In Asia, the MSCI Asia Pacific Index fell on Friday ending a two-day, 4.8% rally. The region-wide index rose 2.1% last week for its first back-to-back advance since December. The index is still down 8.3% this year though. Japan's Nikkei rose on Friday, and added 3.7% in value over the week.

A notable under performer was the Indian stockmarket which fell to a two week low. The Bombay Stock Exchange's Sensex fell 3% on Friday and was down 2.6% over the week, the largest loss in a month as worries about food prices, inflation and corporate earnings affected sentiment. In Australia our market is looking for a solid gain today of around 40 points after the Share Price Index closed up 39 on Saturday morning. Traders ignored the slowing in the US markets after the jobs figures.

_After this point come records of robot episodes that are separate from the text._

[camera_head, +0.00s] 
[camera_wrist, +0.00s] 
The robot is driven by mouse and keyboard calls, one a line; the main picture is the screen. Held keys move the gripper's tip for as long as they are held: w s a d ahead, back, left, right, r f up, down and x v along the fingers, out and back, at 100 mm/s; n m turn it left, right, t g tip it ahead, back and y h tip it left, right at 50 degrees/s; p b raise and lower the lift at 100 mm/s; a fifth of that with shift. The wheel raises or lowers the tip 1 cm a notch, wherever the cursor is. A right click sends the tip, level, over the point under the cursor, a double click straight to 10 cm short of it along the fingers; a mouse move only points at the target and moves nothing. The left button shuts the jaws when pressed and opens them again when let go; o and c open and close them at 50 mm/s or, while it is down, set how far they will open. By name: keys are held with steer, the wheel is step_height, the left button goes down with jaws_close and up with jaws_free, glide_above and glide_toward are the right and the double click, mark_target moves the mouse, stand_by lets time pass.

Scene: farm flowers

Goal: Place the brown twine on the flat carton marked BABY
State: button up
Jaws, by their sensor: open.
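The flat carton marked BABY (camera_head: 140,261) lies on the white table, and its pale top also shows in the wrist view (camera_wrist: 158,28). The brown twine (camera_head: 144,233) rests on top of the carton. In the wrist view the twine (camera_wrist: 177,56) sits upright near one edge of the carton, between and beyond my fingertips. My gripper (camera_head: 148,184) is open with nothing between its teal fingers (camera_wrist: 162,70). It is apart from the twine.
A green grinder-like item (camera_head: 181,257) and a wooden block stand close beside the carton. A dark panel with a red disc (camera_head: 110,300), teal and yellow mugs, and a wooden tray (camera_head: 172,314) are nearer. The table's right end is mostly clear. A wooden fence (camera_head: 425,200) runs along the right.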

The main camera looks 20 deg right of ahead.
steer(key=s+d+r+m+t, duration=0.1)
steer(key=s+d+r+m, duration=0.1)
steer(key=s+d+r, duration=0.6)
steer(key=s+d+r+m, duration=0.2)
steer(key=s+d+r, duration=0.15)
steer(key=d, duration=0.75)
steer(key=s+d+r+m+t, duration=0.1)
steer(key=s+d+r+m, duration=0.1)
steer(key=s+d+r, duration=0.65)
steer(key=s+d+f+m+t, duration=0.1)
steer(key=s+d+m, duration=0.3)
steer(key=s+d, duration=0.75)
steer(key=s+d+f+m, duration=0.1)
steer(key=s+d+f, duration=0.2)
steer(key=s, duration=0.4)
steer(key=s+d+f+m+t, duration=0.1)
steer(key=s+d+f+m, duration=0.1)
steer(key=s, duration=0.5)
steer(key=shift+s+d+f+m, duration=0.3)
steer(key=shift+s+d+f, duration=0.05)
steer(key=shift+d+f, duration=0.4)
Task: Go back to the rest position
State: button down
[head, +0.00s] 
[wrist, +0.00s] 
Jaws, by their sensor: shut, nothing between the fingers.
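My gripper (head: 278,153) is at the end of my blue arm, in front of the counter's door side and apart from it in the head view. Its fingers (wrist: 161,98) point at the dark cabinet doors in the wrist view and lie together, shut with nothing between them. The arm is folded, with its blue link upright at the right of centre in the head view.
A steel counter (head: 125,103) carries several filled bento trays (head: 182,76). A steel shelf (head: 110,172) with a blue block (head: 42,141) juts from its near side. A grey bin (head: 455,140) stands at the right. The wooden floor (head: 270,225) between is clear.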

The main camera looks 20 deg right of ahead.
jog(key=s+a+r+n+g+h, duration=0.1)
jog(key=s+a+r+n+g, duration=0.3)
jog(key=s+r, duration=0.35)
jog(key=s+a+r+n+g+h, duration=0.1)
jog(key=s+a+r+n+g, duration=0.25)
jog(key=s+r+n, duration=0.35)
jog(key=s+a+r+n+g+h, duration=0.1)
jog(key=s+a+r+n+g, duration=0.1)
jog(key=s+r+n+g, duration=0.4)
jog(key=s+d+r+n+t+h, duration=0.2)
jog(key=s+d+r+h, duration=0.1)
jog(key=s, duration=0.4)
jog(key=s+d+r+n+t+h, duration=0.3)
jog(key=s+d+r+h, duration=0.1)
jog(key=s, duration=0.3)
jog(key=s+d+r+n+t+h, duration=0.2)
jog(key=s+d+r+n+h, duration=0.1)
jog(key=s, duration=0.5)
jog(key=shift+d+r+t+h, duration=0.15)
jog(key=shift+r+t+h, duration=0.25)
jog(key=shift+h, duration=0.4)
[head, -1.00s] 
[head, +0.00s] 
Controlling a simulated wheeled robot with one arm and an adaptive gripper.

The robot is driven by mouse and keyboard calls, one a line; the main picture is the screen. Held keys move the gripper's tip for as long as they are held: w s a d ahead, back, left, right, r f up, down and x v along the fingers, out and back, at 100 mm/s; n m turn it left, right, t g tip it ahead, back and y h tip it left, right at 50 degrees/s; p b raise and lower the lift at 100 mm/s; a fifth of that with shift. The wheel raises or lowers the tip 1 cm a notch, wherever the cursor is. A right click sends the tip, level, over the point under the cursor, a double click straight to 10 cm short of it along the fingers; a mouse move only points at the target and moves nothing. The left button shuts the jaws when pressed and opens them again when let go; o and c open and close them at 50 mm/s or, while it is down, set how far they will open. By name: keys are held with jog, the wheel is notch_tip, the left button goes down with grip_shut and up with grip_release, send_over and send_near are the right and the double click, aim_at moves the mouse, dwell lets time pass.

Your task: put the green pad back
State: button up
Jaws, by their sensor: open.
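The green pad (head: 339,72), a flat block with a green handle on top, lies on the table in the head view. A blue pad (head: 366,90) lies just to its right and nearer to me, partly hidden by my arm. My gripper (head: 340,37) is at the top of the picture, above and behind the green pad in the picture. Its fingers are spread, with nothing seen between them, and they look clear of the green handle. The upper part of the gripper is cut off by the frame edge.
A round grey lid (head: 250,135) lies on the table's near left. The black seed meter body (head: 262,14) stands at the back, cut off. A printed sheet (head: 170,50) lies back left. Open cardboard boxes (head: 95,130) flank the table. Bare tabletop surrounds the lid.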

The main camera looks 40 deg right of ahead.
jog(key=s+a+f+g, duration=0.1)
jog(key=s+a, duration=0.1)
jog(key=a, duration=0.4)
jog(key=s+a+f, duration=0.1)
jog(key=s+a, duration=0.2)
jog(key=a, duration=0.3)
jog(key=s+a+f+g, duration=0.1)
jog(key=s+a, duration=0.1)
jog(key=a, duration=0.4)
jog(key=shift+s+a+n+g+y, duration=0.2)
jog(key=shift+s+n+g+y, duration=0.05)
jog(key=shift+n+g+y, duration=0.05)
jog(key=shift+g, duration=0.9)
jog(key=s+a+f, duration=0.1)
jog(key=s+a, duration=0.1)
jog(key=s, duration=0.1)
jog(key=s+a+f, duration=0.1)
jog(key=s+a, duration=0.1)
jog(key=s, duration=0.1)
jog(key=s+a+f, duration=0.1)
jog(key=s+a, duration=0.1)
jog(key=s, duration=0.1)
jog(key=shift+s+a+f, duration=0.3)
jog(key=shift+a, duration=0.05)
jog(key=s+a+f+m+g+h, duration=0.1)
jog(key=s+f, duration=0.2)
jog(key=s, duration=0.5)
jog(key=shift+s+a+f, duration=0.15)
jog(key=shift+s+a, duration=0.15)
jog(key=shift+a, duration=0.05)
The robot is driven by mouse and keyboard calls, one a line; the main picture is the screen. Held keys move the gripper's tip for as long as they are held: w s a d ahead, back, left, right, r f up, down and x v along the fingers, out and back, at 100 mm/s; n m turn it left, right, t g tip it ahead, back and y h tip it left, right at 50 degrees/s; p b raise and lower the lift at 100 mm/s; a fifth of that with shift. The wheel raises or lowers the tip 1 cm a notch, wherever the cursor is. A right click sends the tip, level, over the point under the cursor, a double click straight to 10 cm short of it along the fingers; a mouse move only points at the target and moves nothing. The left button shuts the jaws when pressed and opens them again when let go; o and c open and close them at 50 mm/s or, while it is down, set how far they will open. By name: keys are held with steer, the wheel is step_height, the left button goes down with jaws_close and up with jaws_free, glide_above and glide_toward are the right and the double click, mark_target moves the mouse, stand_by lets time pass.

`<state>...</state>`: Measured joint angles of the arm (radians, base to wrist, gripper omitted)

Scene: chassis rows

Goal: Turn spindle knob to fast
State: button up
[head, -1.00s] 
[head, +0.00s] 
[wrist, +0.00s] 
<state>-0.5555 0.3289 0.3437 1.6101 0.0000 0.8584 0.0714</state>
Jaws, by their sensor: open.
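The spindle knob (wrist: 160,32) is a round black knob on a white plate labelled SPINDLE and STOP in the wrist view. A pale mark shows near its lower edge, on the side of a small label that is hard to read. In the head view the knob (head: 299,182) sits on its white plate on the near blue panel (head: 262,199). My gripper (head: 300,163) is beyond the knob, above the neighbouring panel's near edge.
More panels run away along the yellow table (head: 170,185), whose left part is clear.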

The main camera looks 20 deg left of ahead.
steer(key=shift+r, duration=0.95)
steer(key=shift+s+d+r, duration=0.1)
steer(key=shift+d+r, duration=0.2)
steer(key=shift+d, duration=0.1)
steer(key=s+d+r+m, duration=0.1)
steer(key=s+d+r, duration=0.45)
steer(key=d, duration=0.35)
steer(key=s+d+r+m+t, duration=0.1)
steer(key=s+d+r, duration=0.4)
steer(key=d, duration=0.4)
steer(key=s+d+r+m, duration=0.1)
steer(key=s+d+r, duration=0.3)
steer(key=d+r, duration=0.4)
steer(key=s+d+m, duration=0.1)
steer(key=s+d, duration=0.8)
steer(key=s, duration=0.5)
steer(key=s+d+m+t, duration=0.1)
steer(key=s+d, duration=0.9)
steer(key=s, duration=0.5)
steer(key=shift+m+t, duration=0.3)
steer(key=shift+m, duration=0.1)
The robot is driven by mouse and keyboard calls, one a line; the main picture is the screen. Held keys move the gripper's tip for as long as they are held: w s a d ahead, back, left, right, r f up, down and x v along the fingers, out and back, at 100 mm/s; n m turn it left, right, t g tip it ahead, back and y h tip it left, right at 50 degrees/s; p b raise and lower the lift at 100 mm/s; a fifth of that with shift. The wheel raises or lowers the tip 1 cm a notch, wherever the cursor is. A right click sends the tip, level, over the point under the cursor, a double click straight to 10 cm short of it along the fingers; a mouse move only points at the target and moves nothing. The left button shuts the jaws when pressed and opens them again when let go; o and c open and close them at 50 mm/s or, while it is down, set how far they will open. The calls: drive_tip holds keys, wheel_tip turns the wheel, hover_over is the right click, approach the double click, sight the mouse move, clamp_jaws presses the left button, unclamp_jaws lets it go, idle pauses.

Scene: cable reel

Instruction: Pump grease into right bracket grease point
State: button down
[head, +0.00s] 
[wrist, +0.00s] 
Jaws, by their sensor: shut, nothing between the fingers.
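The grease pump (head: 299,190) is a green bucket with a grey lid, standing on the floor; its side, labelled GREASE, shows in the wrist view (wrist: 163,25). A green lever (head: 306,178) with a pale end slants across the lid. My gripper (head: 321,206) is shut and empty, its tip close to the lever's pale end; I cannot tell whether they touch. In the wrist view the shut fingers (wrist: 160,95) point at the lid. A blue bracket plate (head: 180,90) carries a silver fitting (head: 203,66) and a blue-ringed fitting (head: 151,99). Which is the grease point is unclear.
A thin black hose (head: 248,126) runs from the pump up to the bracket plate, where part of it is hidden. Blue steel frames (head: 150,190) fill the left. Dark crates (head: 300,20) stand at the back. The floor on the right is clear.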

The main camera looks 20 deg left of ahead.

Banks were mostly lower as investors took a breather: the ANZ lost 58c to $23.56; NAB fell 82c to $31.10; Westpac shed 47c to $25.13. But the Commonwealth Bank rose 7c to end the day at $45.48. Macquarie fell $1.88 to $56.30, but it was still up 6.7% over the week.

Oil stocks were mixed, with Santos rising 30c to $15.15, but Oil Search lost 16c to $4.75 and Woodside Petroleum 60c to $56.04.

The July contract fell 0.5% last week, with all of that happening on Monday when the USDA estimated that farmers would boost plantings of wheat (and soybeans and cut corn plantings) to take advantage of near record prices for the gain. Crude oil rose more than $US2 a barrel on Friday thanks to the fall in the greenback. May crude futures rose $US2.40, or 2.3% to $US106.23 a barrel in New York, to take the price gain for the week to 0.6%. OPEC meets on April 20 and won't take any decisions that will influence prices.

According to Bloomberg, OPEC production fell 85,000 barrels a day to an average 32.35 million barrels a day in March, with Nigerian output down noticeably on technical and political factors.